§ Direction
Quote all entries in full, exactly.

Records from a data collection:
[START]
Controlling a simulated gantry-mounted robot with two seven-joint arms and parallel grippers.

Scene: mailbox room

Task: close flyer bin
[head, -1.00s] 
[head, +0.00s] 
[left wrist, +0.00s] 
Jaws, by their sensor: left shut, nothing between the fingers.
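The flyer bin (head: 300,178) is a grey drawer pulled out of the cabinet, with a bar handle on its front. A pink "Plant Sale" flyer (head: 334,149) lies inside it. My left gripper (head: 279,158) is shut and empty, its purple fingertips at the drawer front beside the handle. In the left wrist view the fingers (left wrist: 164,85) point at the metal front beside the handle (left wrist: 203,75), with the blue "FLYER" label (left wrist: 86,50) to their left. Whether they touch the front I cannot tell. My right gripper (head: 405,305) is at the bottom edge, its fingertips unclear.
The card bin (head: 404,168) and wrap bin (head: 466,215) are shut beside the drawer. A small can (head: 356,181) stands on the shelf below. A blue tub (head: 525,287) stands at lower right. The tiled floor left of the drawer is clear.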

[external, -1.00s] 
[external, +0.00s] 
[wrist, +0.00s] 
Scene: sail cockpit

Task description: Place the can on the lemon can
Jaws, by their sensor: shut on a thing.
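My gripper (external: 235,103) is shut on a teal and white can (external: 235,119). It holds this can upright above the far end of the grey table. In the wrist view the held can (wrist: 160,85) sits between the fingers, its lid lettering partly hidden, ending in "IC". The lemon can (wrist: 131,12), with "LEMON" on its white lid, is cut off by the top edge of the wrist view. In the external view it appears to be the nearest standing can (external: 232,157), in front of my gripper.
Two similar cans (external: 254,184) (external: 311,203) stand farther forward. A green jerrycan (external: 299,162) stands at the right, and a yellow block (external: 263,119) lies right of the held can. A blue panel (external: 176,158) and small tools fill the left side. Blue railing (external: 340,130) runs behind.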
[END]
§ Written answer
Controlling a simulated gantry-mounted robot with two seven-joint arms and parallel grippers.

Scene: mailbox room

Task: close flyer bin
[head, -1.00s] 
[head, +0.00s] 
[left wrist, +0.00s] 
Jaws, by their sensor: left shut, nothing between the fingers.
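The flyer bin (head: 300,178) is a grey drawer pulled out of the cabinet, with a bar handle on its front. A pink "Plant Sale" flyer (head: 334,149) lies inside it. My left gripper (head: 279,158) is shut and empty, its purple fingertips at the drawer front beside the handle. In the left wrist view the fingers (left wrist: 164,85) point at the metal front beside the handle (left wrist: 203,75), with the blue "FLYER" label (left wrist: 86,50) to their left. Whether they touch the front I cannot tell. My right gripper (head: 405,305) is at the bottom edge, its fingertips unclear.
The card bin (head: 404,168) and wrap bin (head: 466,215) are shut beside the drawer. A small can (head: 356,181) stands on the shelf below. A blue tub (head: 525,287) stands at lower right. The tiled floor left of the drawer is clear.

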[external, -1.00s] 
[external, +0.00s] 
[wrist, +0.00s] 
Scene: sail cockpit

Task description: Place the can on the lemon can
Jaws, by their sensor: shut on a thing.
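My gripper (external: 235,103) is shut on a teal and white can (external: 235,119). It holds this can upright above the far end of the grey table. In the wrist view the held can (wrist: 160,85) sits between the fingers, its lid lettering partly hidden, ending in "IC". The lemon can (wrist: 131,12), with "LEMON" on its white lid, is cut off by the top edge of the wrist view. In the external view it appears to be the nearest standing can (external: 232,157), in front of my gripper.
Two similar cans (external: 254,184) (external: 311,203) stand farther forward. A green jerrycan (external: 299,162) stands at the right, and a yellow block (external: 263,119) lies right of the held can. A blue panel (external: 176,158) and small tools fill the left side. Blue railing (external: 340,130) runs behind.

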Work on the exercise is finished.